The task -
Render the material again word for word, skipping the pictures in it.

╭─ Information shown

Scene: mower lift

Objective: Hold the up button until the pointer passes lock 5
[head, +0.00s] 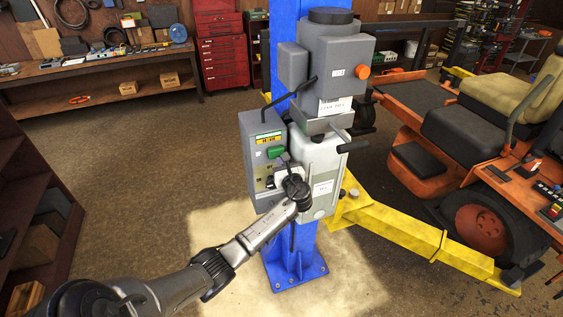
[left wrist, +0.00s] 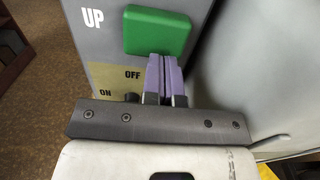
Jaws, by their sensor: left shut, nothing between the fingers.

╰─

Answer to this task -
Scene: mower lift

Objective: Hold the up button until the pointer passes lock 5
[head, +0.00s] 
[left wrist, +0.00s] 
Jaws, by their sensor: left shut, nothing between the fingers.

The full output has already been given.